The court held: "There can be no argument * * * that the police do have the power to arrest those who congregate with the intent to provoke a breach of the peace, or those who congregate, and use insulting or abusive conduct." Id. at 317.
The court also found that the ordinance was worded in a manner so that the officers in the enforcement and the courts in the interpretation of the law could have a consistent standard of enforcement or decision. Id. at 318.
The unlawful congregation ordinance was revised to its current form in 1976. This court finds the defendant's challenge to its constitutionality to be a case of first impression.
Loitering, loafing and associating on street corners have been held to be constitutionally protected activities. Papachristou v. City of Jacksonville, supra. Necessarily, congregating on the city's streets and in its parks must also enjoy the same protected status, as long as such conduct does not interfere with the personal liberty of others. See Johnson v. Carson (M.D.Fla. 1983), 569 F. Supp. 974, 976. Thus if the ordinance seeks to prohibit the mere act of congregating on the city's streets and in its parks, and no more, it is unconstitutional and must fail.
A cursory reading of the ordinance, however, reveals the constitutionally protected overt act of congregating is prohibited by the ordinance only when it is coupled with an intent to engage in conduct which is not constitutionally protected, to wit: breaching, or causing a breach of, the peace. Because of this required union of overt act and unlawful intent, a defendant is protected from punishment either for harmless conduct, or for harmful conduct — the criminality of which has not been fairly communicated to him or her. State v. Armstrong (1968), 282 Minn. 39, 162 N.W.2d 357.

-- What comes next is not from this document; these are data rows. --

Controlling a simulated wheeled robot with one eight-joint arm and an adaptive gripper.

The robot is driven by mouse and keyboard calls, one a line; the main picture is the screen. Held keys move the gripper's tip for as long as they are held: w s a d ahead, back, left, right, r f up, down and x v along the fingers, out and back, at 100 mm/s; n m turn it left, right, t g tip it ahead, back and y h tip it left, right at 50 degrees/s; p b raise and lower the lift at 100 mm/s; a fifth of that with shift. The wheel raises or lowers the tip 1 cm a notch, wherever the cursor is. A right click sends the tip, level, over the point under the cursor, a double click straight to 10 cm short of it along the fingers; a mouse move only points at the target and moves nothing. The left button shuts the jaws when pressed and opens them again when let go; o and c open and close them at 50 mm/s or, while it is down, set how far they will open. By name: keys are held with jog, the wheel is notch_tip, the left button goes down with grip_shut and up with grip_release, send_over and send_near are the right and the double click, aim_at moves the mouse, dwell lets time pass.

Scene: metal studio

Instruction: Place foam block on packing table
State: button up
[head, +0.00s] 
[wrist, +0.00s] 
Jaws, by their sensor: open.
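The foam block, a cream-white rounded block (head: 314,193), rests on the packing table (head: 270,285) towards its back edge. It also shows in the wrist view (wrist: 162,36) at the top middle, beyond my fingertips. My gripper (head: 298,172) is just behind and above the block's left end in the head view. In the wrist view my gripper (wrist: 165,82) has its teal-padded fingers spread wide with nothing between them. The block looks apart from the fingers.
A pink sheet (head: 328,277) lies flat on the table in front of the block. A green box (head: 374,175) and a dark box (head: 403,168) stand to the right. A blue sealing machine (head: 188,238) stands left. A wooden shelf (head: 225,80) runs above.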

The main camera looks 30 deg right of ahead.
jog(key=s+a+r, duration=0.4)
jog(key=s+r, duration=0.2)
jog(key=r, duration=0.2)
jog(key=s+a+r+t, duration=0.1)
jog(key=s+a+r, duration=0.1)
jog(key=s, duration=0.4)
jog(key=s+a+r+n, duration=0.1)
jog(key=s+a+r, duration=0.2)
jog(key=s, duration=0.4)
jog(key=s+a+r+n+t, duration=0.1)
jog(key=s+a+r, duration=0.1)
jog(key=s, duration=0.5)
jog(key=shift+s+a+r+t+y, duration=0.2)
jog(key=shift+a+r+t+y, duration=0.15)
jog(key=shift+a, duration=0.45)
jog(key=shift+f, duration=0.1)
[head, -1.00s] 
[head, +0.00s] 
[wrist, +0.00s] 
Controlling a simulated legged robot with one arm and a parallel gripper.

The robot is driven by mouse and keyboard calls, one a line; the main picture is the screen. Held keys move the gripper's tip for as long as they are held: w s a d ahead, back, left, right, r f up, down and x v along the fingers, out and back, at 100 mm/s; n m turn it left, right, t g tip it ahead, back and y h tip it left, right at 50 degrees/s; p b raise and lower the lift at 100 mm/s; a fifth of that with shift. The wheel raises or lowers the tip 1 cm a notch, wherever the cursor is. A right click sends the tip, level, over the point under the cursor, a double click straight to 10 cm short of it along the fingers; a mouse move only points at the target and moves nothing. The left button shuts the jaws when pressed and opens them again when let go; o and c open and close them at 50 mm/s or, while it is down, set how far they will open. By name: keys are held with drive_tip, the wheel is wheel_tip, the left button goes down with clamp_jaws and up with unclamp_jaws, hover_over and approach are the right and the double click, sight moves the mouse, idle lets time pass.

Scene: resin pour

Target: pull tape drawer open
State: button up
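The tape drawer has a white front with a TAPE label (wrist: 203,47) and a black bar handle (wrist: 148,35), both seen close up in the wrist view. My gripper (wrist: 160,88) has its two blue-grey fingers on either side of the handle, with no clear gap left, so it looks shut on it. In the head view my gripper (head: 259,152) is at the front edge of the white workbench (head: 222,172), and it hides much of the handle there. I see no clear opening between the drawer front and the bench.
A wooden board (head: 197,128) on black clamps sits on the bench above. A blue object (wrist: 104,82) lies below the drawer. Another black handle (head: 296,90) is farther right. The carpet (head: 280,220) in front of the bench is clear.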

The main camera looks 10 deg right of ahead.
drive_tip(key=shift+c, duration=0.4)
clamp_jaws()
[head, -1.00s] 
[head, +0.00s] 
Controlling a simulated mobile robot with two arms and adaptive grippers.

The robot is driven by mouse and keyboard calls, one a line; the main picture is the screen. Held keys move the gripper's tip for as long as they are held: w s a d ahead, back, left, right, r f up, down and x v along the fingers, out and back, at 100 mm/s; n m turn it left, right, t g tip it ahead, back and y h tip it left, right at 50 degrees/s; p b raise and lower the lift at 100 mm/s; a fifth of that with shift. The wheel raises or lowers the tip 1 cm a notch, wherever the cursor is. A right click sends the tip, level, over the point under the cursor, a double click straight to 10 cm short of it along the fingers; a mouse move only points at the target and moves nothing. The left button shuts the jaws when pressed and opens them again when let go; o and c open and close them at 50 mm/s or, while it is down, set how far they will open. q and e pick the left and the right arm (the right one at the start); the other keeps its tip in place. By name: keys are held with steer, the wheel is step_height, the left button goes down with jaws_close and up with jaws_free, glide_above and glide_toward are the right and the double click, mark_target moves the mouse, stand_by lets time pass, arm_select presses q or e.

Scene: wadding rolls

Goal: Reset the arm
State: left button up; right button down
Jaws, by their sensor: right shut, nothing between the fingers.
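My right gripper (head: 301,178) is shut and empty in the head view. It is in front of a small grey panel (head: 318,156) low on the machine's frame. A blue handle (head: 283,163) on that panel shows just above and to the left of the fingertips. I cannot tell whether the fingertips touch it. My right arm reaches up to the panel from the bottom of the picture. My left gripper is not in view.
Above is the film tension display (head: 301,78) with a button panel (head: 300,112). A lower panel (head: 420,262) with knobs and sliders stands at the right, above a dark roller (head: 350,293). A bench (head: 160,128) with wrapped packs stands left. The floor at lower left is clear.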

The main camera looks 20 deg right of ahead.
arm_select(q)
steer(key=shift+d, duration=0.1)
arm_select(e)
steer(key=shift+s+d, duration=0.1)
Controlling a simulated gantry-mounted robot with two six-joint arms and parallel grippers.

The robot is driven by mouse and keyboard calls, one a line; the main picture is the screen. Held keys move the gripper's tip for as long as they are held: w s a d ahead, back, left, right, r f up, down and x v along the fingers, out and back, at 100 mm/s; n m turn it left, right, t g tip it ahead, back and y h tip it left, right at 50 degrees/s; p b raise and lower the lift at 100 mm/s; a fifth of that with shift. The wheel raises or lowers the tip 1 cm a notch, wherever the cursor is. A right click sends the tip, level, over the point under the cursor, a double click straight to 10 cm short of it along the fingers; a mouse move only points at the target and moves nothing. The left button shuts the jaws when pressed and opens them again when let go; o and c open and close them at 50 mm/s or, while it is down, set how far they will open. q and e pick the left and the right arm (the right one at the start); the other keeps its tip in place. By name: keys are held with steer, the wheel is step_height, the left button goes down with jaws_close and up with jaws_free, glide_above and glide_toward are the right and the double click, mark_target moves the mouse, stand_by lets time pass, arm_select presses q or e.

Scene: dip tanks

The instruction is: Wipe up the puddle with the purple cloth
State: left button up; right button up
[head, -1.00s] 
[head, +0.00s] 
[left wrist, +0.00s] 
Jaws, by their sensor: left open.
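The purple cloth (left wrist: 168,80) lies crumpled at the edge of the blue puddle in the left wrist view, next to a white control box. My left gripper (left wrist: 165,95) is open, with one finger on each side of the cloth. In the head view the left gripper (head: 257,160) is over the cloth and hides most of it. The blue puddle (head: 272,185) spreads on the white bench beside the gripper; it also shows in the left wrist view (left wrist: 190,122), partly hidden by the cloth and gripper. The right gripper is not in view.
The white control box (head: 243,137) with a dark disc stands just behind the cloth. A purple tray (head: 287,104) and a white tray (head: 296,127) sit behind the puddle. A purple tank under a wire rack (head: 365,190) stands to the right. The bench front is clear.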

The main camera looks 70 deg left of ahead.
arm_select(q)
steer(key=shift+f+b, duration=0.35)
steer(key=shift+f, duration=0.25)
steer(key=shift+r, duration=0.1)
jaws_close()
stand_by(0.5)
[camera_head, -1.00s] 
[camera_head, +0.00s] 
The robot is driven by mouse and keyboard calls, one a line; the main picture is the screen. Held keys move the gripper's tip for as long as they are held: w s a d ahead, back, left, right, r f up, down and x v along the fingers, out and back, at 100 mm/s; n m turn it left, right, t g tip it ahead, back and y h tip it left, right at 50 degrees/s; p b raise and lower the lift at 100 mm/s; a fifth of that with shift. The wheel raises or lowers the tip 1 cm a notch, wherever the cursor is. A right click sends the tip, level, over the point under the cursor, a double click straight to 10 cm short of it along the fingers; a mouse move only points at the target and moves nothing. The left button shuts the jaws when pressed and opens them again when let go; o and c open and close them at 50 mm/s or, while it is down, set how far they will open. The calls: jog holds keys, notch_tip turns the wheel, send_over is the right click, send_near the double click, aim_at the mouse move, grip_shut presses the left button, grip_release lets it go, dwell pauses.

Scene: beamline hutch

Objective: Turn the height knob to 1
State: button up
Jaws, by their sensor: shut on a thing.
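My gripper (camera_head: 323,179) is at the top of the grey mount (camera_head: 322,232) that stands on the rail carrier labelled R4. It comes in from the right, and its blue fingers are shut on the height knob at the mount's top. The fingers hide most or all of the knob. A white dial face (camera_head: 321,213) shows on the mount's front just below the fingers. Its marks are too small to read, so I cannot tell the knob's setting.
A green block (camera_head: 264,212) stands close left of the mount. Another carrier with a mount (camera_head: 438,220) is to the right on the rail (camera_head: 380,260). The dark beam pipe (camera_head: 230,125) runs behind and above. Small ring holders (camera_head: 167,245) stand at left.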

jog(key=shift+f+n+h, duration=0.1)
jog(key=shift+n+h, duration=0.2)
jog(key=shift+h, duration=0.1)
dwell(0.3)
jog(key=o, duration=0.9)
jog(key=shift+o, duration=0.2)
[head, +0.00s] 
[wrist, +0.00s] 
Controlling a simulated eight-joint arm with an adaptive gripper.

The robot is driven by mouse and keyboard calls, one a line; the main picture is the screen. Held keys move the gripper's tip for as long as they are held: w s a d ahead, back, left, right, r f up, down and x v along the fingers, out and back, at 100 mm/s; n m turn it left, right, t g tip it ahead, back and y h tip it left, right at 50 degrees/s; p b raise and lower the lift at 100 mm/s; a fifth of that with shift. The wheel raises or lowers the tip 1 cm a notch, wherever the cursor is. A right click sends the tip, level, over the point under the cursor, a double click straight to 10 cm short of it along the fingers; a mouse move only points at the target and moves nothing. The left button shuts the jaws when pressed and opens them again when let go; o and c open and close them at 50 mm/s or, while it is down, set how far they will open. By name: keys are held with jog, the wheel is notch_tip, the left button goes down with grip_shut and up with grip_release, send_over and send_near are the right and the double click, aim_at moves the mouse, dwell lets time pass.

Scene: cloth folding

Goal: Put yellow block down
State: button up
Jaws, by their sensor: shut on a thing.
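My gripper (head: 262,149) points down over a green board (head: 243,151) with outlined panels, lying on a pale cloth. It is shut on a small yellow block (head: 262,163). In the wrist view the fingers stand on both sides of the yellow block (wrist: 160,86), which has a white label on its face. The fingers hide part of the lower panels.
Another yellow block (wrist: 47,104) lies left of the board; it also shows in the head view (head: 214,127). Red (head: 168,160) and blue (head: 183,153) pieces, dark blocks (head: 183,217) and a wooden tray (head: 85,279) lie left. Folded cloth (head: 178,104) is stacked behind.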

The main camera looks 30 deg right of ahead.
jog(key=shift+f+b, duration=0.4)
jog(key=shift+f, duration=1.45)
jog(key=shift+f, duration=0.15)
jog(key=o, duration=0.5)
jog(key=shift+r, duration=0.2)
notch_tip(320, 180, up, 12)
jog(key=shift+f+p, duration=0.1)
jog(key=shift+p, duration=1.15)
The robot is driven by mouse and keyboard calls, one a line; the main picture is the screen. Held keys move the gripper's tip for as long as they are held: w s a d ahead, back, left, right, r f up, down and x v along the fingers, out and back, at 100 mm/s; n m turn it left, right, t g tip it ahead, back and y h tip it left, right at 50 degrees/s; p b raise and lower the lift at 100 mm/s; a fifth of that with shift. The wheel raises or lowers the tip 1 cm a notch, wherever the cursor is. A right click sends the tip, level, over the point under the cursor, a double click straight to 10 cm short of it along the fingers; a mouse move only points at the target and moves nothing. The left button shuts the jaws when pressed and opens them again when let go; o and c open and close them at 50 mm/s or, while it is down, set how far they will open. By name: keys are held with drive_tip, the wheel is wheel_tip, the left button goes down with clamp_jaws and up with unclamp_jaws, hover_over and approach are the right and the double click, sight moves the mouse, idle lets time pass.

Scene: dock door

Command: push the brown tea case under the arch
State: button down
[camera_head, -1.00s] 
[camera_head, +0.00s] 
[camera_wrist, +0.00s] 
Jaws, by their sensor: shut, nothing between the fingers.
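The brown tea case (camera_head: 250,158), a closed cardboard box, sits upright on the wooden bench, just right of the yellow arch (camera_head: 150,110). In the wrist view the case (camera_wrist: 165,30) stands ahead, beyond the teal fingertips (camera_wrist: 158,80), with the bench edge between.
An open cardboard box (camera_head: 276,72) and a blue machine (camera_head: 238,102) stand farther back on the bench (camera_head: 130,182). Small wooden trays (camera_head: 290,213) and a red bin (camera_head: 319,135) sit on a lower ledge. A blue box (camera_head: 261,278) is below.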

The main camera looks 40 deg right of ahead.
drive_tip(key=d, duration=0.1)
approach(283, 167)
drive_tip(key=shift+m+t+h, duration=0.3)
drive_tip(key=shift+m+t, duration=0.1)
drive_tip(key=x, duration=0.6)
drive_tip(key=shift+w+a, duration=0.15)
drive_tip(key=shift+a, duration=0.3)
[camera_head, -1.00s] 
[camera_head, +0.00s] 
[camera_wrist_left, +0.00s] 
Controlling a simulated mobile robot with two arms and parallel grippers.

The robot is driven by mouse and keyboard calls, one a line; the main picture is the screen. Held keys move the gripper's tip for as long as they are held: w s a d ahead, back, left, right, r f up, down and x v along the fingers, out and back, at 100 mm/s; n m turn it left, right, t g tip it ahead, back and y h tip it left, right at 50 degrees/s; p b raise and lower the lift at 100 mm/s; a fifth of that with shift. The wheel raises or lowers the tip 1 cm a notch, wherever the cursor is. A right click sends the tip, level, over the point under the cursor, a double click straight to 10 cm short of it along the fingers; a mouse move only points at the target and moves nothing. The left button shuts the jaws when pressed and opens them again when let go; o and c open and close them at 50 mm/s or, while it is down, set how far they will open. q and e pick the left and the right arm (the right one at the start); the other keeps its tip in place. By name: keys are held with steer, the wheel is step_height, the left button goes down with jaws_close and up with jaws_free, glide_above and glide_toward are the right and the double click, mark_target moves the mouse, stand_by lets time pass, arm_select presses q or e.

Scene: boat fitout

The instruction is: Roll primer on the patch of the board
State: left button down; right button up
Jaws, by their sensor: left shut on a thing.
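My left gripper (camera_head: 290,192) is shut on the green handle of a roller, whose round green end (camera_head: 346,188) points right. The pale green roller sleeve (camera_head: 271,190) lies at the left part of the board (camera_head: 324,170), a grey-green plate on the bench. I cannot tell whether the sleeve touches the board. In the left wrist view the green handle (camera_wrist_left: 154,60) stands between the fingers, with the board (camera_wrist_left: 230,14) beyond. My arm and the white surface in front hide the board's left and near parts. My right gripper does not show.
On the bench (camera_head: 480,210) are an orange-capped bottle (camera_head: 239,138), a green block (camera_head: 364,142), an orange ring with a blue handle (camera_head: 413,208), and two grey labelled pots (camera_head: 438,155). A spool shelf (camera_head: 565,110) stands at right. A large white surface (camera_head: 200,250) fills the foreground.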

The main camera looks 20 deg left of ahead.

The court finds that Cleveland Codified Ordinances Section 605.09 is not impermissibly vague. It is held, therefore, that the defendant's right to due process has not been violated and his attack on the constitutionality of the ordinance cannot prevail.
II M.C. 605.10
In 1985 the city of Cleveland passed an ordinance outlawing unnecessary noises. M.C. 605.10(a) provides:
"(a) No person shall make, or cause, suffer, allow, or permit to be made within the City any unreasonably loud, disturbing and unnecessary noise, or noises of such character, intensity and duration as to be detrimental to the life and health of any individual."
In 1990, subsection (b) of the ordinance, which specifically delineated nine varieties of noise declared to be loud, disturbing and unnecessary under the ordinance, was amended. Subdivision 2 of subsection (b) (which prohibited the playing of a radio, phonograph or musical instrument at any time, but particularly at night, in such a manner as to disquiet or discomfort persons when the noise could be distinctly heard fifty feet from its source), and subdivision 9 (which prohibited the use of any drum, loudspeaker or other instrument or device to make noise to attract attention for a commercial purpose) were both deleted.
They were replaced by a new subdivision 2, which prohibited the keeping of a noisy animal which could be heard outside the property lines where it was kept, and a new subdivision 9, which prohibited the making of any loud, unseemly, or unnecessary noise by operating a sound amplifying device in violation of a provision in Chapter 683 of the Codified Ordinances.
The defendant's constitutional attack on this ordinance is premised on much the same grounds as his attack on the unlawful congregation ordinance. He maintains that the noise ordinance fails to provide fair notice that the contemplated conduct is forbidden and that it fails to set reasonably clear guidelines for those charged with its administration, resulting in arbitrary and unequal enforcement.
The United States Supreme Court reviewed a similar noise ordinance in Grayned v. City of Rockford (1972), 408 U.S. 104, 92 S.Ct. 2294, 33 L.Ed.2d 222. The issue of vagueness was raised and was considered by that court. In finding that that ordinance was not impermissibly vague, the court said:
"* * * City Council has made the basic policy choices, and has given fair warning as to what is prohibited. * * *" Id. at 114, 92 S.Ct. at 2302, 33 L.Ed.2d at 231.
This court believes that the same can be said in regard to the instant review. The ordinance sets forth in greater detail than most that which is prohibited. The general language is more than sufficiently modified by the nine sections of examples which describe the types of noise which the law seeks to forbid.
The court therefore finds Section 605.10 of the Codified Ordinances of the city of Cleveland is not unconstitutionally vague, and the defendant's challenge to it on First and Fourteenth Amendment grounds is not well taken.
Judgment Entry
Defendant's motion to declare Sections 605.09 and 605.10 of the Codified Ordinances of the city of Cleveland unconstitutional is denied.
Reporter's Note: The cause was subsequently dismissed on other grounds and there was no appeal.